-- START Given information --

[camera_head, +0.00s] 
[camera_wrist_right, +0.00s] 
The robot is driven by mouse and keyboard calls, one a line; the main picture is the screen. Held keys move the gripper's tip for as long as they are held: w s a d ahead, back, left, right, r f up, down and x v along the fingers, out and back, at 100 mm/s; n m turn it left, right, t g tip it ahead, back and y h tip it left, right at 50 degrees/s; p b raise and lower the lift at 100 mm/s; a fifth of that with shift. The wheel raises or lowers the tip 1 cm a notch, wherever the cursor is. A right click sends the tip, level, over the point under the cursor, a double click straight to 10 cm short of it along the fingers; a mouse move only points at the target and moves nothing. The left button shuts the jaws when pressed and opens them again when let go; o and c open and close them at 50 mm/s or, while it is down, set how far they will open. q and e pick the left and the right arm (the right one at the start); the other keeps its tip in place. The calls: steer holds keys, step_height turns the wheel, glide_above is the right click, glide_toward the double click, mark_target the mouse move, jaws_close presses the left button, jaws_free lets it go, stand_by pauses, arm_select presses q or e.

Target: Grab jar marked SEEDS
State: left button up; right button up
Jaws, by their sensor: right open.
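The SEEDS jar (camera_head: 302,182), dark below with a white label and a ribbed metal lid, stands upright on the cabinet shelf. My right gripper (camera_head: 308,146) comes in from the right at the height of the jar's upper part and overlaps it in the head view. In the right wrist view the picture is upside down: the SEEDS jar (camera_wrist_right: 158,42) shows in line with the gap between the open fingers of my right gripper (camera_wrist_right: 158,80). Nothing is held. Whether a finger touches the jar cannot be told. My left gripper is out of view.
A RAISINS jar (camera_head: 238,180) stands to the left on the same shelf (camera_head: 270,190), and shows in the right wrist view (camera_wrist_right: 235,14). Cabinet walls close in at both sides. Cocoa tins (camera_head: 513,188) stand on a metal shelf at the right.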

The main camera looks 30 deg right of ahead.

-- END Given information --

» **Exercise aim**
Working from the material above, retype it in its entirety without change.

» **Result for this task**
[camera_head, +0.00s] 
[camera_wrist_right, +0.00s] 
The robot is driven by mouse and keyboard calls, one a line; the main picture is the screen. Held keys move the gripper's tip for as long as they are held: w s a d ahead, back, left, right, r f up, down and x v along the fingers, out and back, at 100 mm/s; n m turn it left, right, t g tip it ahead, back and y h tip it left, right at 50 degrees/s; p b raise and lower the lift at 100 mm/s; a fifth of that with shift. The wheel raises or lowers the tip 1 cm a notch, wherever the cursor is. A right click sends the tip, level, over the point under the cursor, a double click straight to 10 cm short of it along the fingers; a mouse move only points at the target and moves nothing. The left button shuts the jaws when pressed and opens them again when let go; o and c open and close them at 50 mm/s or, while it is down, set how far they will open. q and e pick the left and the right arm (the right one at the start); the other keeps its tip in place. The calls: steer holds keys, step_height turns the wheel, glide_above is the right click, glide_toward the double click, mark_target the mouse move, jaws_close presses the left button, jaws_free lets it go, stand_by pauses, arm_select presses q or e.

Target: Grab jar marked SEEDS
State: left button up; right button up
Jaws, by their sensor: right open.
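The SEEDS jar (camera_head: 302,182), dark below with a white label and a ribbed metal lid, stands upright on the cabinet shelf. My right gripper (camera_head: 308,146) comes in from the right at the height of the jar's upper part and overlaps it in the head view. In the right wrist view the picture is upside down: the SEEDS jar (camera_wrist_right: 158,42) shows in line with the gap between the open fingers of my right gripper (camera_wrist_right: 158,80). Nothing is held. Whether a finger touches the jar cannot be told. My left gripper is out of view.
A RAISINS jar (camera_head: 238,180) stands to the left on the same shelf (camera_head: 270,190), and shows in the right wrist view (camera_wrist_right: 235,14). Cabinet walls close in at both sides. Cocoa tins (camera_head: 513,188) stand on a metal shelf at the right.

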The main camera looks 30 deg right of ahead.

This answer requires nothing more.